In “Flaming Creatures,” writhing bodies entangle on the floor, and it’s difficult to distinguish one from another. An orgiastic rape scene, which, in addition to showing partial nudity, helped propel the movie to notorious renown. The New York City police seized the film at its premiere in 1963, and it was subsequently banned in 22 states and four countries. Several notable critics publicly defended the film. Jonas Mekas penned a celebratory review of the movie and screened it around the country. Susan Sontag referred to the film in her essay, “Notes on Camp.”
But Smith felt that Mekas was exploiting the movie to a self-serving end, and felt that for all their bravado and verbosity, the essays had overlooked the film’s humor. “The first audiences were laughing all the way through,” he later said. “But then that writing started — and it became a sex thing … [and] there was dead silence in the auditorium.”

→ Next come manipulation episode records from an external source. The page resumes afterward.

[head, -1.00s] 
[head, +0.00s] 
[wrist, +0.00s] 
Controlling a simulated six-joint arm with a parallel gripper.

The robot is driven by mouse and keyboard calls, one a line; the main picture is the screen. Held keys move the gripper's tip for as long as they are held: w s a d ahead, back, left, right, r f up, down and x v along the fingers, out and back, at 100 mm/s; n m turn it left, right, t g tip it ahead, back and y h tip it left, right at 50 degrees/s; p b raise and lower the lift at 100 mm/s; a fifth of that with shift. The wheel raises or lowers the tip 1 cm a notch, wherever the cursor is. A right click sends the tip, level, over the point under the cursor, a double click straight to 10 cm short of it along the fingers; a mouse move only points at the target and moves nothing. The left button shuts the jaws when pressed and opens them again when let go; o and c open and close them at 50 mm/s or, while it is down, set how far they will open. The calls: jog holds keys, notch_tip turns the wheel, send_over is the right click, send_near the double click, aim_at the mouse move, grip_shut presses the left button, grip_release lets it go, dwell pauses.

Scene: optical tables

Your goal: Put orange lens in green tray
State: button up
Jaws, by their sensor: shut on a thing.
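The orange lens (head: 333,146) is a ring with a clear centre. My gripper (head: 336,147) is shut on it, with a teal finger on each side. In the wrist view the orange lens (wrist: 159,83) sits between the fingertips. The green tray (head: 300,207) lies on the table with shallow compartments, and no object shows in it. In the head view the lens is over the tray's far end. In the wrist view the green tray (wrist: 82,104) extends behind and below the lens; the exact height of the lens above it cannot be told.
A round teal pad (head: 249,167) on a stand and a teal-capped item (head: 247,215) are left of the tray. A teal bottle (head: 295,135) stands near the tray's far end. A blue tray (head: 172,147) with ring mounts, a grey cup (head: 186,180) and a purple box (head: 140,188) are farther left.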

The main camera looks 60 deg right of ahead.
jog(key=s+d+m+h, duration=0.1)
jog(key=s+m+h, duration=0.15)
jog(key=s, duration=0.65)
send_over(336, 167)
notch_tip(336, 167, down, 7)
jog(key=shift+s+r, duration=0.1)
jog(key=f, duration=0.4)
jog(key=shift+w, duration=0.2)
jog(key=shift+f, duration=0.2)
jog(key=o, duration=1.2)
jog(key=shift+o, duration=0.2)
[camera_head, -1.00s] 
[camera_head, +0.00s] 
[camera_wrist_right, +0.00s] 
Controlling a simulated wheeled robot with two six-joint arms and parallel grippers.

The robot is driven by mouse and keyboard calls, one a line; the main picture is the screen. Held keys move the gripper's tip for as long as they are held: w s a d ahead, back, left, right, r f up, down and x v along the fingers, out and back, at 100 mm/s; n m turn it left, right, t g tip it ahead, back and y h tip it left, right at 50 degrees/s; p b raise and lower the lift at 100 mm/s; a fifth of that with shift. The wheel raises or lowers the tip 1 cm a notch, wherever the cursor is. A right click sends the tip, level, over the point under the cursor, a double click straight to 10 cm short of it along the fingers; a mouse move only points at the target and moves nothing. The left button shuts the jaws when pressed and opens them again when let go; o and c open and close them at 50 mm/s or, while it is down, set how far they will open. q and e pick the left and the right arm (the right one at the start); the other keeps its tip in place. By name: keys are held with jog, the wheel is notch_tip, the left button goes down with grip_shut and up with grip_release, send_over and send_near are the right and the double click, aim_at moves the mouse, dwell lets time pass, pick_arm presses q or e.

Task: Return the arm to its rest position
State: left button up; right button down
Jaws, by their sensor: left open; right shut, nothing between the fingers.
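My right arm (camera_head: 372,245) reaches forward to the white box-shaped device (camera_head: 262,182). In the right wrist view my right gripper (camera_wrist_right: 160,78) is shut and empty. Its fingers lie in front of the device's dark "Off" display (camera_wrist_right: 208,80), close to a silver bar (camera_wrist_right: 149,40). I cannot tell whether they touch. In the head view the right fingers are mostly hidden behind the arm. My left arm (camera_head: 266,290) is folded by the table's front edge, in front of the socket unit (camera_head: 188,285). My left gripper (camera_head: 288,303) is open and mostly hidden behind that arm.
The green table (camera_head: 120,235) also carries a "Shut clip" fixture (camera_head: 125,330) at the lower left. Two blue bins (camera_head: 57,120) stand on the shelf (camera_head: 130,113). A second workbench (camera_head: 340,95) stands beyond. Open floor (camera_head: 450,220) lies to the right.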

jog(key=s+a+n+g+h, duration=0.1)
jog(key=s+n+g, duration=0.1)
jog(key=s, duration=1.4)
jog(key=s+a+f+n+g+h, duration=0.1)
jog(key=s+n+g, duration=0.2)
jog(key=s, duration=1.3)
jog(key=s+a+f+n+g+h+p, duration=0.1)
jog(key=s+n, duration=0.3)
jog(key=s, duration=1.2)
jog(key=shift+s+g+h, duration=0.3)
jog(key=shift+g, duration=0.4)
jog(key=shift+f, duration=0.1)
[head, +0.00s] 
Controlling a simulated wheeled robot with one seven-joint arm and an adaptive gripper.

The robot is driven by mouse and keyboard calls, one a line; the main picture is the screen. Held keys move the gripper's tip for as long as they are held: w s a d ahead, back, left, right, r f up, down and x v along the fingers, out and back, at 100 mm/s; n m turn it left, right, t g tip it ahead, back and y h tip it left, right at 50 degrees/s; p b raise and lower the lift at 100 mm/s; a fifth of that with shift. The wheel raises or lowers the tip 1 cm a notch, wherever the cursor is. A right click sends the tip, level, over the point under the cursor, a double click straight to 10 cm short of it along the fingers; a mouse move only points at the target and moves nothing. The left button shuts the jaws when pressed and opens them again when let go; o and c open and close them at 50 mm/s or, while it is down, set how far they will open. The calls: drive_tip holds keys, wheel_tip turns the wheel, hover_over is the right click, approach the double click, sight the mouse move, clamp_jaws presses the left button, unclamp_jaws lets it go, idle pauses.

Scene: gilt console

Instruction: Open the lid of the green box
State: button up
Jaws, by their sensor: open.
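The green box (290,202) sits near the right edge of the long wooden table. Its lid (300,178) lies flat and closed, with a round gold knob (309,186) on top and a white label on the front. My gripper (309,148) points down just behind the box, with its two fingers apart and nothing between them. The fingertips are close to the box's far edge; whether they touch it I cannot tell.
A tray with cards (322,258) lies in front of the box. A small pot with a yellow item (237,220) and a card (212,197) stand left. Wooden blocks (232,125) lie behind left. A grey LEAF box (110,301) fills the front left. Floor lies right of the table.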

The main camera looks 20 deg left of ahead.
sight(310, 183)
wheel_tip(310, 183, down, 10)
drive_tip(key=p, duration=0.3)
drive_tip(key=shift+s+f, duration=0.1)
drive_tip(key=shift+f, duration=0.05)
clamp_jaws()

“The screenings of ‘Flaming Creatures’ were a nightmare,” Siegel says, describing the heavy surveillance of the theaters and the personal disruption that the courtroom dramas created. They also created a problem for contemporary preservationists, since the courts had confiscated original copies of the film. Other films had been lost for less political reasons. “Prints have a way of disappearing,” Siegel says.
“Very often films were in flux, and [were] often being edited or used for various purposes,” Siegel says. “Many of his films are still considered unfinished or fragmentary. It made it challenging for preservationists to try to piece all of it together.” Tartaglia began restoring the films in the 1990s.
Siegel points out that without the intervention of Arcade and Hoberman, much of Smith’s work would have been lost. The two formed the Plaster Foundation, dipping into their pockets to preserve his films and photographs. After a protracted custody battle with Smith’s sister, the work is now represented by the Gladstone Gallery.